> _Stated task_:
Repeat exactly the lines between and including those that contain "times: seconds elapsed" and "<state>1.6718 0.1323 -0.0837". Output no other line.

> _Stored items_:
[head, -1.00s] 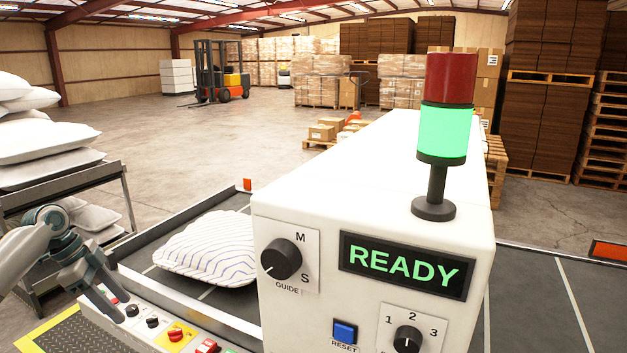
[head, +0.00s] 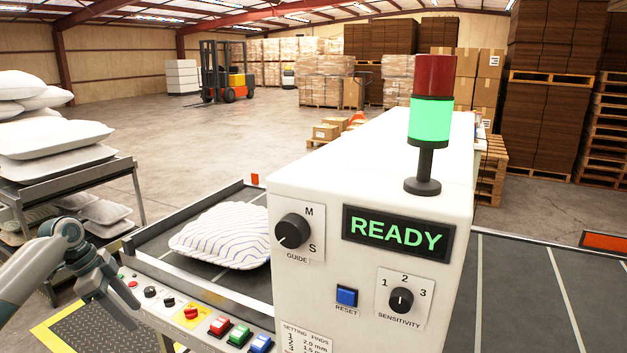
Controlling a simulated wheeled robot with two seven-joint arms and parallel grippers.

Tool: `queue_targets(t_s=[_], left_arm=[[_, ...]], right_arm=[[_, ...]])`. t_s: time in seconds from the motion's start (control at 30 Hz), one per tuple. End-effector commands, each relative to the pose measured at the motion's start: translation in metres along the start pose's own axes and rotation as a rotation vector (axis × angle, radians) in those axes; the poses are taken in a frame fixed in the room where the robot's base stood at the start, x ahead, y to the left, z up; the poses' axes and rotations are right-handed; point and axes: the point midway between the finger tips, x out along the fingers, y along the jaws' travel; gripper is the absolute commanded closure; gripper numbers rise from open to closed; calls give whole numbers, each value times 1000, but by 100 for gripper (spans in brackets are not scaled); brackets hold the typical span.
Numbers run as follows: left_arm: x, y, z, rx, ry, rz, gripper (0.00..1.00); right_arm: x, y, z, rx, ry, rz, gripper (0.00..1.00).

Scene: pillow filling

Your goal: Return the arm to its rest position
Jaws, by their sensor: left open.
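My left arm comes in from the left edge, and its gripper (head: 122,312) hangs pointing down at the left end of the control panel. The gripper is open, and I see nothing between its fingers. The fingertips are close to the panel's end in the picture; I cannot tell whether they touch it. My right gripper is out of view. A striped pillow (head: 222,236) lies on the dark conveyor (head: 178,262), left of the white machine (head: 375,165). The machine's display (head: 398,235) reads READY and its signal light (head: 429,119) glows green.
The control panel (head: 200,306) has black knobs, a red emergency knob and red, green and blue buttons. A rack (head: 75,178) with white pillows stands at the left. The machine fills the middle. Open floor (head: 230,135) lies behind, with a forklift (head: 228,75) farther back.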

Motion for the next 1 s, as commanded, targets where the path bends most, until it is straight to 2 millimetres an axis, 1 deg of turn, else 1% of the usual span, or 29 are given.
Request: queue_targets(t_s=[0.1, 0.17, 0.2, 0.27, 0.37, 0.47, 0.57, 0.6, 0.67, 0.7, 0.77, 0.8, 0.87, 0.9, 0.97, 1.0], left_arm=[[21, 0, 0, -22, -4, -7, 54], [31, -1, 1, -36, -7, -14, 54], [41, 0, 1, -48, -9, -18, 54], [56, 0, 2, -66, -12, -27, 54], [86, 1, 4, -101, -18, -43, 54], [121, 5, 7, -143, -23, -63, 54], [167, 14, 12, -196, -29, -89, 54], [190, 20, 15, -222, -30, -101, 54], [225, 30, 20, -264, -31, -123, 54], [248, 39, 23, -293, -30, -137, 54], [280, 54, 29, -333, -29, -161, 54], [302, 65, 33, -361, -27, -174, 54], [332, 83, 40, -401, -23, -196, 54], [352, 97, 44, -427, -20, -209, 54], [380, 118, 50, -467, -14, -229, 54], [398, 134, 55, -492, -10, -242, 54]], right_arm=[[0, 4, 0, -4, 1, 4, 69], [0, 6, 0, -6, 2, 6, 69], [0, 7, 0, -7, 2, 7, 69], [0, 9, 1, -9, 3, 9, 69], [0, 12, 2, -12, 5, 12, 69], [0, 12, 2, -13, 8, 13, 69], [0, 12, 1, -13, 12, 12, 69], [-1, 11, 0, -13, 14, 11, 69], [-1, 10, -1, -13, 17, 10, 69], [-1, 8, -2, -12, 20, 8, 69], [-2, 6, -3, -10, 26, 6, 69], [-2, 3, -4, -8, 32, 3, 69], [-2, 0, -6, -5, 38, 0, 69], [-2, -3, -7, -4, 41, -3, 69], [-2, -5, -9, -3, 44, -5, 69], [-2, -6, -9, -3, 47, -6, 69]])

==

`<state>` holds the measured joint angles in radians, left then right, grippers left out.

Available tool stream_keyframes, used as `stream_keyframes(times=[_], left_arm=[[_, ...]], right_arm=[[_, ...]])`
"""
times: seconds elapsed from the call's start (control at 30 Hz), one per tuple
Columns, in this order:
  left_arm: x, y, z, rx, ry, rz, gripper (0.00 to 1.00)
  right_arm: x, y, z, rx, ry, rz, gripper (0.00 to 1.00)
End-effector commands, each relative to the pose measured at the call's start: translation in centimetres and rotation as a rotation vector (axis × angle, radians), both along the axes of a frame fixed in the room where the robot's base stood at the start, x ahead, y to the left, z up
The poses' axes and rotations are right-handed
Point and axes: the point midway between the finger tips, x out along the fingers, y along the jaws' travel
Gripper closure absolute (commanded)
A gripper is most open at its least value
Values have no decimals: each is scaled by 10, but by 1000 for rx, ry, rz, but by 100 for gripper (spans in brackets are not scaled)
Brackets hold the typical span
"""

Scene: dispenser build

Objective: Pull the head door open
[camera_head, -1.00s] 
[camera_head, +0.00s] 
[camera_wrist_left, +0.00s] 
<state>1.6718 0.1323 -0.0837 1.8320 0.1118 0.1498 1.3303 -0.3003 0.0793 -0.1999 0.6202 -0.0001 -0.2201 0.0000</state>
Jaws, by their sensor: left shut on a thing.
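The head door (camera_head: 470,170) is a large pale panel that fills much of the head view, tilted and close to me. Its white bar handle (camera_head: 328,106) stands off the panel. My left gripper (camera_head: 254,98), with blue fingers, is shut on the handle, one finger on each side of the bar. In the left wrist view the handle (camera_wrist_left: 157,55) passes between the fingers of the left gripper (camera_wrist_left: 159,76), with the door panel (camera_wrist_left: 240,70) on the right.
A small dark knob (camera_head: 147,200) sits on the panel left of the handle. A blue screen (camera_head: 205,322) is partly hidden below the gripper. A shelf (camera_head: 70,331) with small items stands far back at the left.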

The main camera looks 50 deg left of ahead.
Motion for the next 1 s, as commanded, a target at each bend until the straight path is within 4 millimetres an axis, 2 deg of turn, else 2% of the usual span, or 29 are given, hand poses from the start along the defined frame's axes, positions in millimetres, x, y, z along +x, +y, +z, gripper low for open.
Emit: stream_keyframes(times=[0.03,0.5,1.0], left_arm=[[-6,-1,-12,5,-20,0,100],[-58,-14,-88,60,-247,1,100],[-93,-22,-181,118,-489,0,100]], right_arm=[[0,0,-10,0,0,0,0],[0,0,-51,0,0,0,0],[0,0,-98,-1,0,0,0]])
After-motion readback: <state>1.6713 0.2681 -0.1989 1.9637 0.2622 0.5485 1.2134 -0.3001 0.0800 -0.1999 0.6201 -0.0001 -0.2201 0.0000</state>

> _Response to the task_:
times: seconds elapsed from the call's start (control at 30 Hz), one per tuple
Columns, in this order:
  left_arm: x, y, z, rx, ry, rz, gripper (0.00 to 1.00)
  right_arm: x, y, z, rx, ry, rz, gripper (0.00 to 1.00)
End-effector commands, each relative to the pose measured at the call's start: translation in centimetres and rotation as a rotation vector (axis × angle, radians), both along the axes of a frame fixed in the room where the robot's base stood at the start, x ahead, y to the left, z up
The poses' axes and rotations are right-handed
Point and axes: the point midway between the finger tips, x out along the fingers, y along the jaws' travel
Gripper closure absolute (commanded)
A gripper is most open at its least value
Values have no decimals: each is scaled by 10, but by 1000 for rx, ry, rz, but by 100 for gripper (spans in brackets are not scaled)
Brackets hold the typical span
"""

Scene: dispenser build

Objective: Pull the head door open
[camera_head, -1.00s] 
[camera_head, +0.00s] 
[camera_wrist_left, +0.00s] 
<state>1.6718 0.1323 -0.0837 1.8320 0.1118 0.1498 1.3303 -0.3003 0.0793 -0.1999 0.6202 -0.0001 -0.2201 0.0000</state>

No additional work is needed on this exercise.